Alfred Gislason geht, Filip Jicha übernimmt: Der Erfolgstrainer des THW Kiel gibt die Zügel an seinen Ex-Spieler und Co-Trainer ab. Der Tscheche war in seiner aktiven Karriere ein Weltstar. Aber kann er auch als Cheftrainer des Rekordmeisters überzeugen?
Als Spieler war Filip Jicha ohne Frage ein Ausnahmekönner. Welthandballer wird man schließlich nicht ohne Grund. Der zweimalige Champions-League-Sieger prägte bis vor einigen Jahren das Spiel des THW Kiel, ging immer als Leader voran. Er war Teil der Sensations-Mannschaft, mit der dem THW die unglaubliche 68:0-Punkte-Saison 2011/12 gelang und holte in derselben Spielzeit das Triple mit dem Verein - ein historischer Erfolg.
Doch Filip Jicha ist keiner, der viel Aufhebens um vergangene Erfolge macht. Sein Blick geht vielmehr in die Zukunft: auf seine erste Saison als Cheftrainer des großen THW. Sein alter und neuer Verein hatte in der jüngeren Vergangenheit mehr zu kämpfen als zuvor. Nachdem Kiel bis zur Saison 2014/15 jahrelang Abonnement-Meister in der Handball-Bundesliga war, musste der Klub in den letzten vier Jahren immer anderen Mannschaften den Vortritt lassen. Zweimal holten sich die Rhein-Neckar Löwen den Titel, zuletzt durfte die SG Flensburg-Handewitt zweimal jubeln.
Die Schale soll wieder an die Kieler Förde
Und obwohl die Abschieds-Saison von Erfolgstrainer und Vereinskoryphäe Alfred Gislason mit den Siegen im DHB-Pokal und im EHF-Cup durchaus positiv endete, will man an der Förde mehr: Die Zebras wollen endlich wieder die Schale in den Händen halten. Auf dieses Ziel wird Filip Jicha mit seinem Co-Trainer Christian Sprenger unermüdlich hinarbeiten.

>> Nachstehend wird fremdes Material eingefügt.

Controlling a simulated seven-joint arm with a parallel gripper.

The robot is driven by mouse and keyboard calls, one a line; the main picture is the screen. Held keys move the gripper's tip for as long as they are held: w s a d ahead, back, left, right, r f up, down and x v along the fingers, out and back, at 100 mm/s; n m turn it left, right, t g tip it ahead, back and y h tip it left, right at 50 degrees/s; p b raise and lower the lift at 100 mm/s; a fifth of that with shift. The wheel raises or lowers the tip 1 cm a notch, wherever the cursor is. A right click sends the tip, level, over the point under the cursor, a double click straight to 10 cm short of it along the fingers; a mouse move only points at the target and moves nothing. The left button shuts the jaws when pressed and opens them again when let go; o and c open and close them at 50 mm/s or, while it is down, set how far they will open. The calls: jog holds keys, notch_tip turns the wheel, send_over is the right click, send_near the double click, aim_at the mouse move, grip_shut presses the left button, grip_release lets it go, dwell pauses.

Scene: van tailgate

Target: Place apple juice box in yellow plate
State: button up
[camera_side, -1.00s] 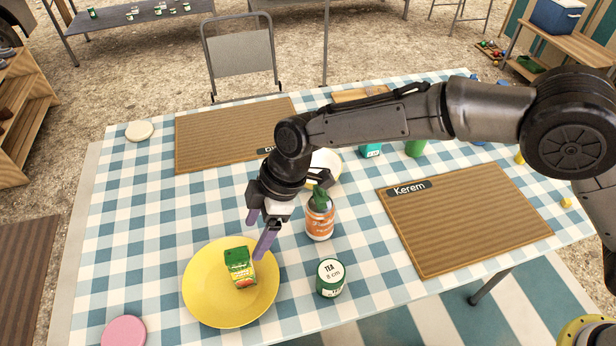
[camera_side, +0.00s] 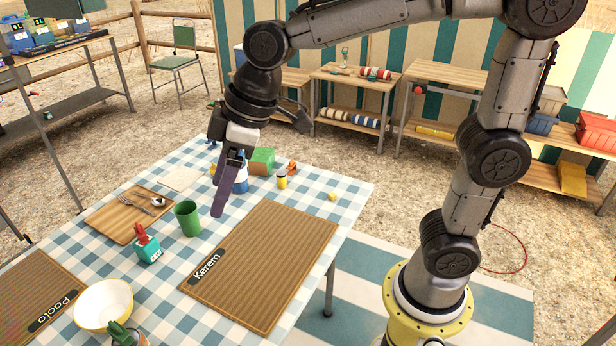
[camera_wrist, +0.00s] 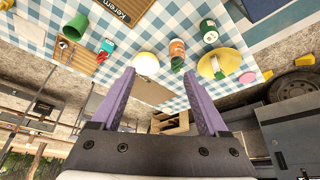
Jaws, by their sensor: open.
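The yellow plate (camera_wrist: 234,62) shows at the right of the wrist view, small and at an angle. The apple juice box (camera_wrist: 217,67), small and green, appears to lie on the plate; its exact pose is too small to tell. Neither shows in the side view now. My gripper (camera_side: 222,190) hangs over the far part of the checked table in the side view, with purple fingers pointing down. In the wrist view its fingers (camera_wrist: 159,75) are spread apart with nothing between them, well away from the plate.
The side view shows a green cup (camera_side: 187,218), a teal box (camera_side: 148,250), a wooden tray (camera_side: 125,216), a white bowl (camera_side: 103,305) and the Kerem placemat (camera_side: 262,265). A tea tin (camera_wrist: 209,31) and an orange-labelled jar (camera_wrist: 177,50) stand near the plate in the wrist view.

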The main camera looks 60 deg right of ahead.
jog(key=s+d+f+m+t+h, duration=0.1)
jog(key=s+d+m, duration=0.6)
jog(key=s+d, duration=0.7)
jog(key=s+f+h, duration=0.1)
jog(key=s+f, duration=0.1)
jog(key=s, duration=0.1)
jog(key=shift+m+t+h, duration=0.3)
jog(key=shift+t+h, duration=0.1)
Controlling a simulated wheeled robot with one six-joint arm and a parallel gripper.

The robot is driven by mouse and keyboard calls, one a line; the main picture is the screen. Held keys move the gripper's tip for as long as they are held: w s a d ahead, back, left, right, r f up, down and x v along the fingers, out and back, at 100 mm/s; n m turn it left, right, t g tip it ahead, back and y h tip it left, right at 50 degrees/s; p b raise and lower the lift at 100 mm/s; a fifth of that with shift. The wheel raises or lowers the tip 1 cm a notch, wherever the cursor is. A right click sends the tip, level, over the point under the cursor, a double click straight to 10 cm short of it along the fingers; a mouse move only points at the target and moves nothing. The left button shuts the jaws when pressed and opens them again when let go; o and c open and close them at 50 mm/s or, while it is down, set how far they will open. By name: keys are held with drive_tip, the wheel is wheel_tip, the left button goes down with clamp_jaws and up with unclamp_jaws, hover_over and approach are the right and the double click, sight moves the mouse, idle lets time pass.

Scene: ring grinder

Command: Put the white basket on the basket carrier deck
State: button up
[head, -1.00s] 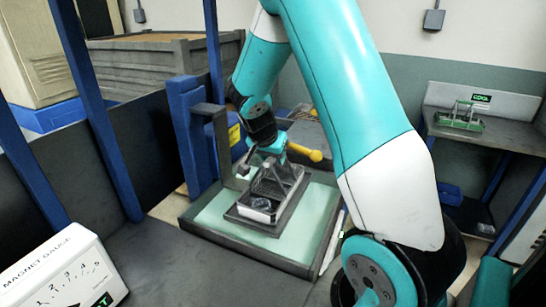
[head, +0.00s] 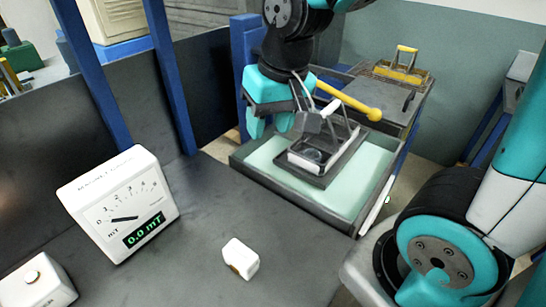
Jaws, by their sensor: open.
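The white basket (head: 304,162) has a pale front rim and sits in a dark frame on the pale green bed of a grey tray at the middle right. A short white bar, perhaps its handle, rises above it. My gripper (head: 270,127) points down at the basket's left side, open, with its teal fingers apart. It appears empty, and I cannot tell whether it touches the basket. The carrier deck may be the grey top of the cart (head: 372,97) behind the tray; a yellow-handled basket (head: 400,70) stands at its far end.
A yellow ball-ended lever (head: 374,114) sticks out beside my gripper, between tray and cart. A magnet gauge (head: 120,205) reading 0.0 mT and a small white block (head: 241,258) stand on the dark bench (head: 200,275). Blue posts rise at left.

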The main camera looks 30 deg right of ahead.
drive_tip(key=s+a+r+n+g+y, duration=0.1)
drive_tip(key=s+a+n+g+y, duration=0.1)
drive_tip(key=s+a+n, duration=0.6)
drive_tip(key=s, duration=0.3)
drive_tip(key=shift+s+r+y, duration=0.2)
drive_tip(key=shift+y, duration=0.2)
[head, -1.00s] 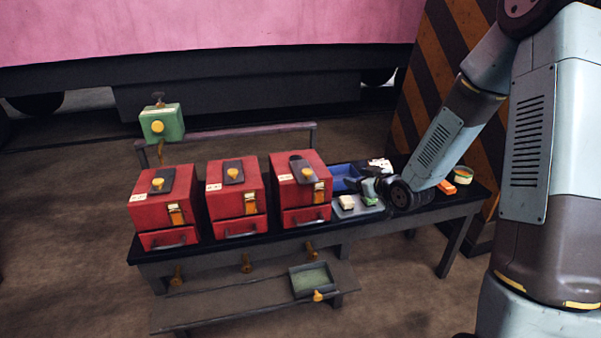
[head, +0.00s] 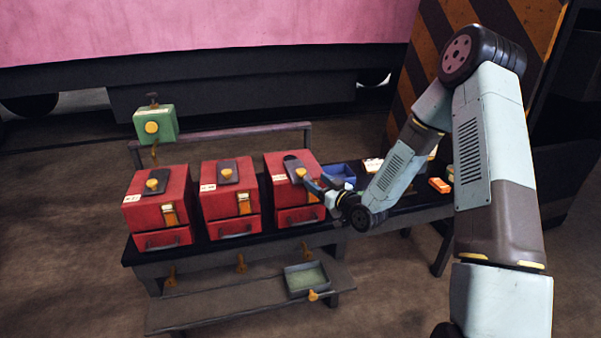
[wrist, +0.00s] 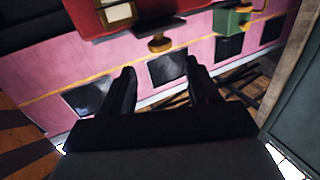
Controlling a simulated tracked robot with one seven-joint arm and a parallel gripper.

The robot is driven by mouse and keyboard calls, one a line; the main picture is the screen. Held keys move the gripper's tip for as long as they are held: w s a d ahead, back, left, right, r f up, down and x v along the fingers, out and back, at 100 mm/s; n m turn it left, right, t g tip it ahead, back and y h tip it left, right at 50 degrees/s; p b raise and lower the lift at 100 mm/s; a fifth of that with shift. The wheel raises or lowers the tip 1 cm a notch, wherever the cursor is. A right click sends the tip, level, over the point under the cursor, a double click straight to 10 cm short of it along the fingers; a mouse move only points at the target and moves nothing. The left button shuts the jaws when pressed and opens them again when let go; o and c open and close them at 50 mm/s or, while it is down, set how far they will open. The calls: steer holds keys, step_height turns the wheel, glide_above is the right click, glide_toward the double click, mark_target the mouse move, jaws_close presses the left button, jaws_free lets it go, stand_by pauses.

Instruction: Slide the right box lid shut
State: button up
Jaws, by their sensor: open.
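The right red box (head: 298,213) stands at the right end of the row on the black bench. Its dark lid plate (head: 291,162) lies on top, askew towards the front right, with a yellow knob (head: 301,172) near the box's front right edge. My gripper (head: 314,185) is at the right front of this box, close to the knob, and empty. In the wrist view my gripper (wrist: 160,70) has its two dark fingers apart, with the yellow knob (wrist: 159,44) just beyond the gap between the tips. I cannot tell whether a finger touches the knob.
Two similar red boxes, the middle (head: 230,205) and the left (head: 157,212), stand to the left with knobbed lids. A blue tray (head: 340,172) lies right of the right box. A green box (head: 155,124) stands behind. A small tray (head: 306,279) sits on the lower shelf.

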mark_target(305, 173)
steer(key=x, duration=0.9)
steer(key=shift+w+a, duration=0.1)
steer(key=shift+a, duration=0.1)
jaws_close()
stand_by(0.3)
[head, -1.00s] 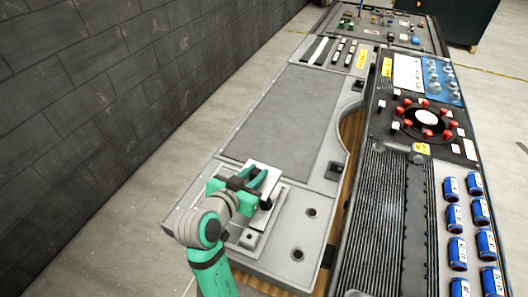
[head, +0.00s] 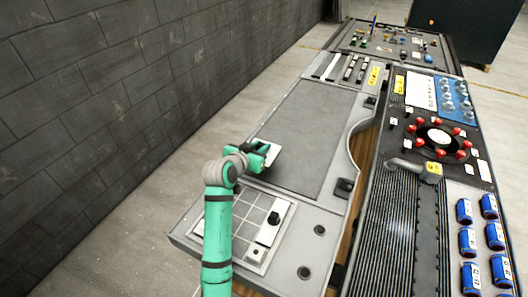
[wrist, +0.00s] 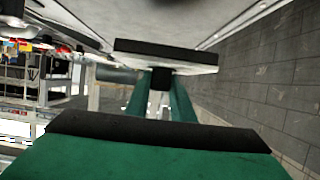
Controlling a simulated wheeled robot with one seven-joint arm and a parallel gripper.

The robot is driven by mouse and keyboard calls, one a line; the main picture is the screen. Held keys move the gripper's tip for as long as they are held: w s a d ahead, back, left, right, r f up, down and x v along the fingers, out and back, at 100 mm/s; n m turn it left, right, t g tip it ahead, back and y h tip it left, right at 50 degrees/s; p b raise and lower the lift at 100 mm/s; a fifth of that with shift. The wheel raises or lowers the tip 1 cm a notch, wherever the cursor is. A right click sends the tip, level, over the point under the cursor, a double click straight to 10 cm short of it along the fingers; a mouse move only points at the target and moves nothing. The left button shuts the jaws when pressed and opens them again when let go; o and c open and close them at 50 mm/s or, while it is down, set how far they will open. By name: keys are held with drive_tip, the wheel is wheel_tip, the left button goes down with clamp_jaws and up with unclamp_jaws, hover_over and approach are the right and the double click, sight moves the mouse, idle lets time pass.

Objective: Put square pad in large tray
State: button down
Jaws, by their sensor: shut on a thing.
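My gripper (head: 262,156) is shut on the square pad (head: 271,151), a flat pale plate seen partly behind the fingers in the head view. In the wrist view, the pad (wrist: 185,58) is tilted, with a black edge and a short black stem between my green fingers (wrist: 160,90). The gripper and pad are over the near left end of the large tray (head: 312,125), a wide, empty, dark grey recess in the light grey bench. I cannot tell how high the pad is above it.
A gridded holder (head: 252,217) lies nearer me, with a pale block bearing a black knob (head: 270,229) on its right side. Striped strips lie beyond the tray. A dark ribbed console (head: 400,220) with red knobs and blue cylinders stands right. A brick wall runs along the left.

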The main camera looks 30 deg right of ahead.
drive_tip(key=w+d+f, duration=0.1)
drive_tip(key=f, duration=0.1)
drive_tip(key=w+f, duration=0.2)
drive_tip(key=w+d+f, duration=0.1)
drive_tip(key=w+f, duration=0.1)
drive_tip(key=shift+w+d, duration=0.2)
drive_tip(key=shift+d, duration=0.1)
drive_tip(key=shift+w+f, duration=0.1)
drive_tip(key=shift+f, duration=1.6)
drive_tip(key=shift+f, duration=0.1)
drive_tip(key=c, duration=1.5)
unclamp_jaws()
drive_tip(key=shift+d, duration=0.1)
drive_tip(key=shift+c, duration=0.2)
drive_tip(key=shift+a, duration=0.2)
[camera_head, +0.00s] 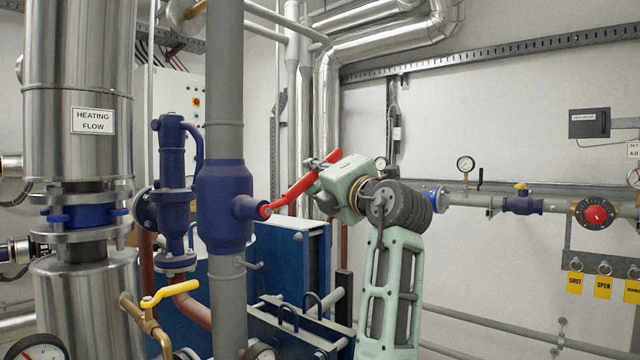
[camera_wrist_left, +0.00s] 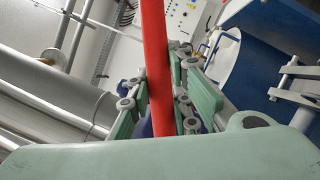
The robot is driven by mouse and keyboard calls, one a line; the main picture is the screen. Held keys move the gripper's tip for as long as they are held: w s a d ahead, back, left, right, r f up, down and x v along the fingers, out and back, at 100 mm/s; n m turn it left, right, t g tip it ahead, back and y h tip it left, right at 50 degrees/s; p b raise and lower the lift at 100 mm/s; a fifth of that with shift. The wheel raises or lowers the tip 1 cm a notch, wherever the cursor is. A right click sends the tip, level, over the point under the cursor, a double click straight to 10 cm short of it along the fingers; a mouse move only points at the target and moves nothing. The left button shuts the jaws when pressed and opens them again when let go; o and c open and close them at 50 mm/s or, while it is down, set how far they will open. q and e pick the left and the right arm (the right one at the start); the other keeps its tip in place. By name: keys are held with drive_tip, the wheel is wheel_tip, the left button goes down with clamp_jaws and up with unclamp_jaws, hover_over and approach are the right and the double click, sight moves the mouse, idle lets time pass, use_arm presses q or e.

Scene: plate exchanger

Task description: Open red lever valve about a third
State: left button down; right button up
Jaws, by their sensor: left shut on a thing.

Gemeinsam mit dem sportlichen Leiter Viktor Szilagyi bilden Jicha und Sprenger quasi das Power-Trio des THW. "Pavel", "Sprengi" und "Figo" - alle drei feierten bereits als Spieler große Erfolge mit dem THW Kiel, alle drei sind für ihre führenden Positionen noch relativ jung. Ein junges Trainerteam kann natürlich Vorteile haben. Besseren Zugang zu den Spielern, modernere Trainingsweisen oder neuen strategischen Input. Das alles bringt ein Typ wie Filip Jicha definitiv mit.
Keine Erfahrung als Chefcoach
Aber Jicha ist eben nicht nur jung, sondern - als Trainer - auch ziemlich unerfahren. Der THW Kiel setzt zurecht auf den verdienten Spieler, aber ein gewisses Risiko ist nicht von der Hand zu weisen. Alfred Gislasons Vermächtnis ist groß, die Erwartungen in einem Verein, der sich Rekordmeister nennen darf, sind hoch.
Das ist dem Tschechen durchaus bewusst: "Alfred ist einer der erfolgreichsten Vereinstrainer der Welt. Ich will gar nicht erst in seine Fußstapfen treten, denn das hätte gar keinen Sinn. Ich will hier meinen eigenen Weg gehen", sagte Jicha, nachdem seine Nachfolge als THW-Trainer bekannt wurde.
Jicha: "Etwas Neues entstehen lassen"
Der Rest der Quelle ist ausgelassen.